> [TO BE DONE]: Retype each line of the material exactly, please, skipping any picture in it.

>> begin

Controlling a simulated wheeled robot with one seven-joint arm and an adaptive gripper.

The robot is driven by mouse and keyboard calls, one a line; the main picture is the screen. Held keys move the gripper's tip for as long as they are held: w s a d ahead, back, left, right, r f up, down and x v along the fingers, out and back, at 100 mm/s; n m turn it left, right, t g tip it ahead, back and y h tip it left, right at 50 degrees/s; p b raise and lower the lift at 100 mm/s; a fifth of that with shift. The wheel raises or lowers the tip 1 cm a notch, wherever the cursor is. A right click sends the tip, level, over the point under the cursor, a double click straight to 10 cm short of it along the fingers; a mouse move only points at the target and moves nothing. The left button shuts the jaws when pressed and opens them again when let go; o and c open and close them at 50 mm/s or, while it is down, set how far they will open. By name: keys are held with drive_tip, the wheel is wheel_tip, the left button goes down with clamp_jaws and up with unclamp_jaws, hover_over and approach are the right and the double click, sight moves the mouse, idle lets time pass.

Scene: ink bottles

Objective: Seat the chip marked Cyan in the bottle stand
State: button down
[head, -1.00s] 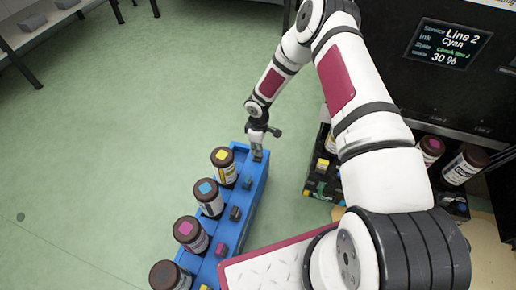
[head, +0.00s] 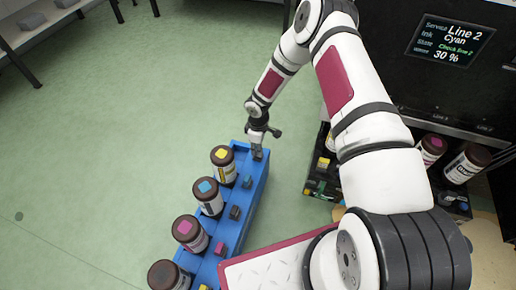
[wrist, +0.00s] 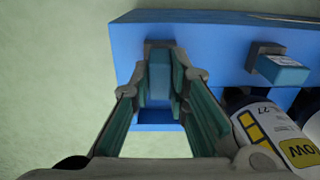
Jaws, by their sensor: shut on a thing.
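The blue bottle stand (head: 262,183) holds a row of bottles with small chips beside them. My gripper (head: 257,154) is at the stand's far end, past the yellow-marked bottle (head: 223,165). In the wrist view my gripper (wrist: 159,75) points at the stand's end, its teal-padded fingers close around a small blue-grey chip (wrist: 158,88). The chip is mostly hidden between the fingers and I cannot read its marking. I cannot tell whether it sits fully in a slot. Another chip (wrist: 283,68) with a pale label sits in a dark holder to the right.
Bottles with cyan (head: 208,196), magenta (head: 190,233) and dark (head: 168,276) caps stand nearer along the stand. A dark machine at the right has a screen (head: 450,42) reading Line 2, Cyan, 30 %. A dark crate (head: 322,185) stands right of the stand.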

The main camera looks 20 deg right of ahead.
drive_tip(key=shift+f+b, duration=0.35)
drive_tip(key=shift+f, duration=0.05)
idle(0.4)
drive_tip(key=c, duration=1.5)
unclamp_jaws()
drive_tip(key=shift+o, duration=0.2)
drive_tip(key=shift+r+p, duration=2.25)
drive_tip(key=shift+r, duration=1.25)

>> end

> [ANSWER TO THE TASK]:
Controlling a simulated wheeled robot with one seven-joint arm and an adaptive gripper.

The robot is driven by mouse and keyboard calls, one a line; the main picture is the screen. Held keys move the gripper's tip for as long as they are held: w s a d ahead, back, left, right, r f up, down and x v along the fingers, out and back, at 100 mm/s; n m turn it left, right, t g tip it ahead, back and y h tip it left, right at 50 degrees/s; p b raise and lower the lift at 100 mm/s; a fifth of that with shift. The wheel raises or lowers the tip 1 cm a notch, wherever the cursor is. A right click sends the tip, level, over the point under the cursor, a double click straight to 10 cm short of it along the fingers; a mouse move only points at the target and moves nothing. The left button shuts the jaws when pressed and opens them again when let go; o and c open and close them at 50 mm/s or, while it is down, set how far they will open. By name: keys are held with drive_tip, the wheel is wheel_tip, the left button goes down with clamp_jaws and up with unclamp_jaws, hover_over and approach are the right and the double click, sight moves the mouse, idle lets time pass.

Scene: ink bottles

Objective: Seat the chip marked Cyan in the bottle stand
State: button down
[head, -1.00s] 
[head, +0.00s] 
[wrist, +0.00s] 
Jaws, by their sensor: shut on a thing.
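The blue bottle stand (head: 262,183) holds a row of bottles with small chips beside them. My gripper (head: 257,154) is at the stand's far end, past the yellow-marked bottle (head: 223,165). In the wrist view my gripper (wrist: 159,75) points at the stand's end, its teal-padded fingers close around a small blue-grey chip (wrist: 158,88). The chip is mostly hidden between the fingers and I cannot read its marking. I cannot tell whether it sits fully in a slot. Another chip (wrist: 283,68) with a pale label sits in a dark holder to the right.
Bottles with cyan (head: 208,196), magenta (head: 190,233) and dark (head: 168,276) caps stand nearer along the stand. A dark machine at the right has a screen (head: 450,42) reading Line 2, Cyan, 30 %. A dark crate (head: 322,185) stands right of the stand.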

The main camera looks 20 deg right of ahead.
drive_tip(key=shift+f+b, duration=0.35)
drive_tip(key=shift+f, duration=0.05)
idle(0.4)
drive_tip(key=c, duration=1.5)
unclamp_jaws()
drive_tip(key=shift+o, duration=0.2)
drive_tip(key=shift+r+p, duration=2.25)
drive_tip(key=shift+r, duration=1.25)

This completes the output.